The long-awaited big league debut of Bryce Harper will happen on Saturday in Dodgers Stadium.
The Nationals announced on Friday afternoon that they are placing Ryan Zimmerman on the 15-day disabled list and bringing up Harper to replace him on the active roster. Harper had struggled in his 20-game stint with Triple-A Syracuse, but with the big league club getting almost no production from left field, the Nationals decided it was time to bring up their No. 1 prospect. Nationals left fielders are hitting .097/.207/.125 with two extra-base hits (two doubles) this year so whether Harper plays right, left or center, he can at least be expected to produce significantly more power than the players he'll be replacing.
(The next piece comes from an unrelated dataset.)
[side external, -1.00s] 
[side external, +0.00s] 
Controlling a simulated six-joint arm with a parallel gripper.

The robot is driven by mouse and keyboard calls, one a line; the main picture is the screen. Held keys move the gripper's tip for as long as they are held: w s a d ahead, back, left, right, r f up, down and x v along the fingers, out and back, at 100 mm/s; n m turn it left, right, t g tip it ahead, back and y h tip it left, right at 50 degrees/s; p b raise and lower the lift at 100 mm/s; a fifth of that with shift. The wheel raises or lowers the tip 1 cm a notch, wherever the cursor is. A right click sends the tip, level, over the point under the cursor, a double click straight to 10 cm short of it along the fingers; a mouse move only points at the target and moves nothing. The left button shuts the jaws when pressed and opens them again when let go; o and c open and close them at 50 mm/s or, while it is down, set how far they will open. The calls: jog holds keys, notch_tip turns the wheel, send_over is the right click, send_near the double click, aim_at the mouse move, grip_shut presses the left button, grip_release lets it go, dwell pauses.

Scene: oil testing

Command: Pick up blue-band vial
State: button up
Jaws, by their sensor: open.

When Harper debuts as a 19-year-old, he'll be a more than two years younger than anyone else in the big leagues. Seattle's Erasmo Ramirez and Houston's Jose Altuve are the two youngest players in the big leagues currently, and both of them will turn 22 this week. Even though he's a teenager, Harper has been creating buzz for years. Even when he was a rising ninth-grader Harper was impressing scouts in Nevada (subscribers). That summer he was drawing Willie Mays comparisons (subscribers). As our Area Code Games report said (subscribers):
It has to be mentioned that the best prospect in this event—and probably the best overall prospect in the nation—does not come from the 2009 class. A rising sophomore (2011 class), Bryce Harper from Las Vegas High is quickly becoming a prodigy as he consistently wows scouts with his huge power, ability to square up on the ball in almost every at-bat and his well above-average arm behind the plate. Harper also runs well and grades high in athleticism, especially for a catcher. At the age of 15, Harper is 6-feet-3, 200 pounds and is already represented by the Boras Corporation. Many scouts feel Harper would have been the first pick in the 2008 draft, had he been eligible, and is the very safe bet to be the top choice in 2011.
Harper was not supposed to be draft eligible until last summer (he passed the GED after his sophomore year in high school and became eligible for the 2010 draft after playing at a junior college in 2010), so he has sped up his already speedy timetable to the big leagues. Now he'll reach the goal that he, and scouts, have long expected to see him reach–the big leagues.